祖父は彫刻の資料として各種の文献も集めていた。
おそらく「原色日本の美術」だと思うのだが、様々な仏尊が掲載されている大判の図鑑のようなものもあった。
私はそれをパラパラめくっては、一人興奮していた。
特に形相凄まじい「明王」シリーズにハマった。仏様にも色んなキャラクターがいて、色んな姿をしていることを知った。
当時は既に「仮面ライダー」や「ウルトラマン」の全盛期で、「○人ライダー」や「ウルトラ兄弟」という概念も出来上がっていたのだが、幼い私にとっては仏尊図鑑も怪獣怪人図鑑も全く区別は無かった。
宇宙のどこかで戦っているヒーローの一種として、明王の姿に目を輝かせていた。
今から考えると、あながち間違った捉え方でも無かったかもしれない(笑)
ところで、ヌートリアと言う動物がいる。
南米原産、尻尾まで含めると1mぐらいになるげっ歯類。
つまり大ネズミだ。
似たビジュアルの動物にカピバラもいるが、こちらは尻尾が目立たない。
――尻尾の長いのがヌートリア、尻尾の目立たないのがカピバラ。
そのように覚えておけばよい。

この大ネズミ、日本各地で野生化している。
大きな河川などで繁殖していて、山中の温泉につかりに来るニュース映像なども、たまに流れる。
なぜこのようなことをつらつら書いているのかと言うと、祖父の思い出に関わってくるからだ。
大工であった祖父は木彫好きであり、珍しい形の木の根っこなどを蒐集する趣味もあった。

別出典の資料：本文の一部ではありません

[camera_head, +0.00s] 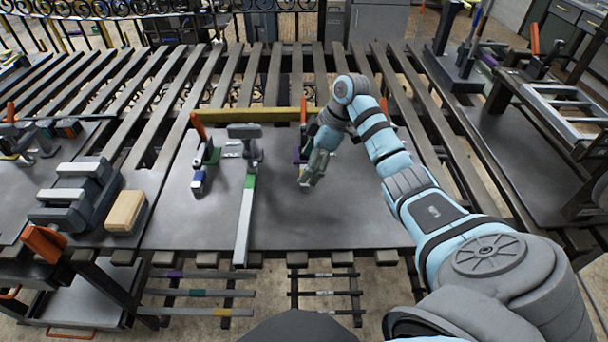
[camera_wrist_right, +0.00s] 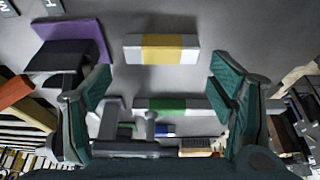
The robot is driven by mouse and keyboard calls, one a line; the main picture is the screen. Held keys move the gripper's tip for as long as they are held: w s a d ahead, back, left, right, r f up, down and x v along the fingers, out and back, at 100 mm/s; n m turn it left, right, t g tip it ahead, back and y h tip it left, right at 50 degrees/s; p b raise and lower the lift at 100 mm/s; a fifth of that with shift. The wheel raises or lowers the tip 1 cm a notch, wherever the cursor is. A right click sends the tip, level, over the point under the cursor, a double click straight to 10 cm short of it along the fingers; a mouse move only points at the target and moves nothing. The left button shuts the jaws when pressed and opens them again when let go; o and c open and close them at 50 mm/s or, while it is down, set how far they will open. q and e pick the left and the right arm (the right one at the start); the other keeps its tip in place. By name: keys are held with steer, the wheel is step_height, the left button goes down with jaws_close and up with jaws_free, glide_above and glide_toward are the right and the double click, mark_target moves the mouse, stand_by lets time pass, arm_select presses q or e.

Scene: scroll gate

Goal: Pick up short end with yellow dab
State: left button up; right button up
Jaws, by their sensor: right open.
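A short grey bar end with a yellow dab (camera_wrist_right: 161,48) lies on the grey bench top in the right wrist view, ahead of my fingertips. My right gripper (camera_wrist_right: 161,88) is open and empty, with one finger on each side of the picture. The bar end appears in the gap direction between the fingers, apart from both. In the head view my right gripper (camera_head: 308,176) points down at the bench plate; it largely hides the bar end there. My left gripper is not in view.
A purple-marked fixture (camera_wrist_right: 75,42) stands close to my right gripper's left finger. A long green-dabbed bar (camera_head: 244,225) sits in a grey clamp (camera_head: 245,133). The plate (camera_head: 350,225) is clear in front.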

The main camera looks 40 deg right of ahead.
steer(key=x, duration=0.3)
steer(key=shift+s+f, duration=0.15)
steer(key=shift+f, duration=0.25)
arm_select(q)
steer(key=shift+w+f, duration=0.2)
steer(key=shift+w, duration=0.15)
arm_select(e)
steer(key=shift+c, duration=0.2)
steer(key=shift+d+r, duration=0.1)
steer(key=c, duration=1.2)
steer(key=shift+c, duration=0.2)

そんな祖父が近所の川沿い散歩していたある日のこと、繁殖していたヌートリアの死骸を見つけてしまった。
怪しいもの好きの血が騒いだのだろうか、祖父はどうしてもヌートリアの骨が欲しくなってしまったらしい。
しかし死骸を家に持って帰ることはできない。
死んだ大ネズミを持ち帰ったりしたら、祖母がどのような反応を示すか想像に難くなかったのだろう。
下手をすれば連れ合いの生死にかかわる。
よって、全ての犯行は、ひそかに河川敷で行われた。
日々何食わぬ顔で、一人河川敷に散歩に出かけた祖父は、断続的に「ヌートリア白骨化ミッション」を完遂したのだ。

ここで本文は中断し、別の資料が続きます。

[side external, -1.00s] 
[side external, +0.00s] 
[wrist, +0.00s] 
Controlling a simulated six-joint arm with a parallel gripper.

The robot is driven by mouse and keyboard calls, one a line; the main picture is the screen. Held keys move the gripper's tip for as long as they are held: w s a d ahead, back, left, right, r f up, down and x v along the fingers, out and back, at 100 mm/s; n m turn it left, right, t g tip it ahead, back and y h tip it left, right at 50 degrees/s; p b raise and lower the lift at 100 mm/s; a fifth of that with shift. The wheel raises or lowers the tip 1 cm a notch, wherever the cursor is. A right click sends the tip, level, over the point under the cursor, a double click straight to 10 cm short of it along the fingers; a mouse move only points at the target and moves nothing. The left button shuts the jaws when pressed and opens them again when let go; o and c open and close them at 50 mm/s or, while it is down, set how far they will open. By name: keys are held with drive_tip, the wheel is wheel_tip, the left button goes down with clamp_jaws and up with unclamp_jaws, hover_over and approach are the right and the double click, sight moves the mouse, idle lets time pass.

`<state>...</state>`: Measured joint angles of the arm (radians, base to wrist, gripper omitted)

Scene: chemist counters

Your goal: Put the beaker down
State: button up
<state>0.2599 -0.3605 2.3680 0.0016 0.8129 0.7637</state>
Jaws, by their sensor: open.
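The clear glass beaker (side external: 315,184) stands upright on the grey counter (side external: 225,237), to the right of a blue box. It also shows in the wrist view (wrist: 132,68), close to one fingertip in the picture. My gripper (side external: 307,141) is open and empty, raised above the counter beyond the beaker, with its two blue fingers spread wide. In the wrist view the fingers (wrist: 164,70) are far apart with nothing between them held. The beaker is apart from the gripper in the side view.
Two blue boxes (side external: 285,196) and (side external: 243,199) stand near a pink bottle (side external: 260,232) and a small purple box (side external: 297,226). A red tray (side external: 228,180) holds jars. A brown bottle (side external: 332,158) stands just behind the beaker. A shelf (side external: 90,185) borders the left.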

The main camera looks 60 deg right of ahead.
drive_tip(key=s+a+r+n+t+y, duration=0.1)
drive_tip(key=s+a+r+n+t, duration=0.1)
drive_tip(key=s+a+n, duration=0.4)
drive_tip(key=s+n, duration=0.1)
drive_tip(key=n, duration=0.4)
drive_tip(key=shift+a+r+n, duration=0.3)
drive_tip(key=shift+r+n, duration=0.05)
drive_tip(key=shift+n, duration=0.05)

大きな空き缶を用意した祖父は、まずヌートリアの頭部を煮立てたらしい。
そして煮あがった頭部からきれいに肉をこそげ落とし、顎骨の部分を白骨化してから持ち帰った。
見事なカーブを描く門歯のついた顎骨は、磨き上げられて紐がつけられ、ちょっとしたストラップのように仕立てられたのだった。

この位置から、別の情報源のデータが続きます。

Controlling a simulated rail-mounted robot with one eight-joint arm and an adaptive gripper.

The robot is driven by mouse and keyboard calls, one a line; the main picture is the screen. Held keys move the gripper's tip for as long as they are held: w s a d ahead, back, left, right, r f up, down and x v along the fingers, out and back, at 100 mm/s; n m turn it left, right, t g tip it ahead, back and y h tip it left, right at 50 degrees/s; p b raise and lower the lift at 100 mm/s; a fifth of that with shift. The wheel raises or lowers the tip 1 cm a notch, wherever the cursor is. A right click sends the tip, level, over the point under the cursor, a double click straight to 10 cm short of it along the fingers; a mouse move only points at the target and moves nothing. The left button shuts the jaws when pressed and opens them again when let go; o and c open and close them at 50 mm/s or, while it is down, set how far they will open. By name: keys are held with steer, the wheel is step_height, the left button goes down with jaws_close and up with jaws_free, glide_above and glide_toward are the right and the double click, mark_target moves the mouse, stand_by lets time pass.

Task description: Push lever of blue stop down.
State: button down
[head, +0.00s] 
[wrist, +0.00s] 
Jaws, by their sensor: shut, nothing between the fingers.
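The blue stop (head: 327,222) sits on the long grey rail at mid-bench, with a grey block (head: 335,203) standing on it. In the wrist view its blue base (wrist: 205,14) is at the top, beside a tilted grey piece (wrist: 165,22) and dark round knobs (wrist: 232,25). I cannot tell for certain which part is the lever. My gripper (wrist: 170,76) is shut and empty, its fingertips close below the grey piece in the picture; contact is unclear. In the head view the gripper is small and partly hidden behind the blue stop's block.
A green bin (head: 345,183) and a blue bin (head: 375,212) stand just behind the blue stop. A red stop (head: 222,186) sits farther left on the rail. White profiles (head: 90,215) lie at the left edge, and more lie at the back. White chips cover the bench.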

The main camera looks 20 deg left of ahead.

祖父の没後、ヌートリアの顎骨は、大工道具の一部とともに、「自作系」「怪しいもの好き」の血を継いだ私の手元にきた。
祖父がそのように使っていたのかどうか定かではないが、ヌートリアの歯は木彫りの表面を磨くのに具合が良い。
そして引き取った刃物類の中の一本、刃先が緩い曲線を描く小刀は、造形に非常に使い勝手がよく、今も私が愛用している。